On every table, a single red bloom.
As I enter The Pfister Hotel lobby, the sweet fragrance hits me before my eyes notice the sea of dainty centerpieces. Red roses pop against dark wood tables, their rounded petals softening the formality of the space. Making it feel like a home.
I’m not the only one who notices the roses. Nearby, a young boy leans over one of the lobby tables, inhaling deeply until his nose touches the flower, sandy hair hanging in his eyes. He wears a satisfied grin as he scans the room. What’s next?
The lions, of course. He approaches one of the famous hotel statues, squinting and staring sideways as though the lion holds a mystery that must be solved. His eyes reveal intense curiosity with just a hint of mischief. I like this kid.
A couple has just entered the lobby. A woman greets them, exclaiming, “It’s so good to see you!” They embrace and then pause for a moment, each taking a step back to study the other. I see both joy and regret in their faces — they’ve been away from each other for too long.
The woman has a small child with her. The girl, maybe 5 years old, has dark brown hair in a messy braid. She coyly smiles from behind her mother’s leg.
“Look how big you are!”
She ducks behind mom’s leg again, giggling. She reminds me of my daughter.
I’m delighted to see so many children here. The Pfister must seem like a magical place to a child. Not cartoon-character-theme-park magical. There are board games in the café, a delicious selection of sweets and treats and plenty of crayons for coloring. But the Pfister has something even better. It offers real-life adventure, and much to explore.

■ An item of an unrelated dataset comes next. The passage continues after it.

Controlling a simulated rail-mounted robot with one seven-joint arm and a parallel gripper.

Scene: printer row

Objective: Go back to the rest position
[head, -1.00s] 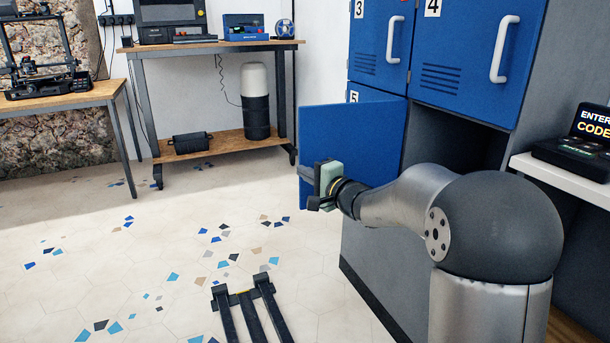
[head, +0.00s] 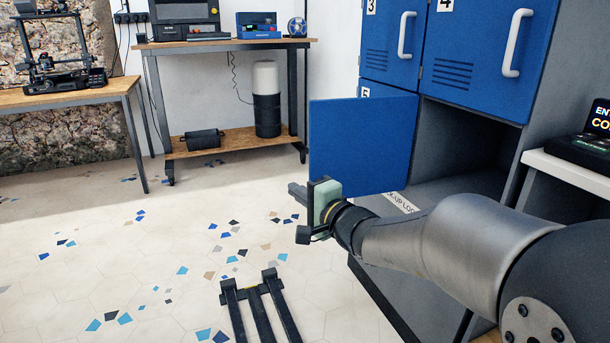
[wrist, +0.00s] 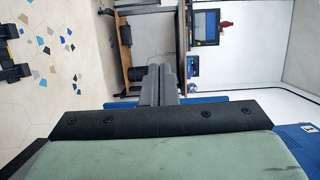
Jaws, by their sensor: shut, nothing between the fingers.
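My gripper (head: 297,190) is in front of the open blue locker door (head: 362,145) in the head view. Its fingers point left, away from the locker, and are shut with nothing between them. In the wrist view the dark closed fingers (wrist: 160,86) sit side by side, with part of the blue door (wrist: 215,99) behind them. My arm reaches in from the right. I cannot tell whether the gripper touches the door.
The blue lockers (head: 487,55) stand at right, with one compartment (head: 455,150) open. A shelf with a keypad (head: 585,145) is at far right. A wheeled bench (head: 230,44) and a printer table (head: 70,95) stand behind. The tiled floor (head: 100,230) at left is clear.

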No one is more inquisitive than a child. As a mom myself, I know that children see everything, and want to know everything about everything they see. They notice details we adults overlook, in books, artwork, hotel lobbies. And while we’re rushing through life, they wish we’d slow down so they don’t miss anything. They find joy in the discovery of it all.
They smell the roses.
I wonder how many kids have stretched out on the lobby carpet to count the cherubs in the ceiling’s “sky.” Or attempted a lionback ride. Or meowed at The Kittens oil painting on the second floor. And just how many children’s dinners have been spoiled by overindulgence in that amazing snack mix?
The best part is that the Pfister encourages their young guests’ exploration and, as the concierge tells me, its staff are not afraid to join the fun. He fondly recalls chasing children around the tree at the hotel’s annual holiday tree-lighting ceremony. Clearly his many years at the Pfister have taught him to channel his inner child.
As I prepare to leave for the day, the lobby pianist begins his set. I hear the unmistakable sound of The Temptations’ “My Girl,” so I decide to stay long enough to join in the applause. From my table I spy another tiny guest, a curly-haired toddler in a delicate paisley dress with pink trim. She’s swaying to the music. A doll is dangling from her hand.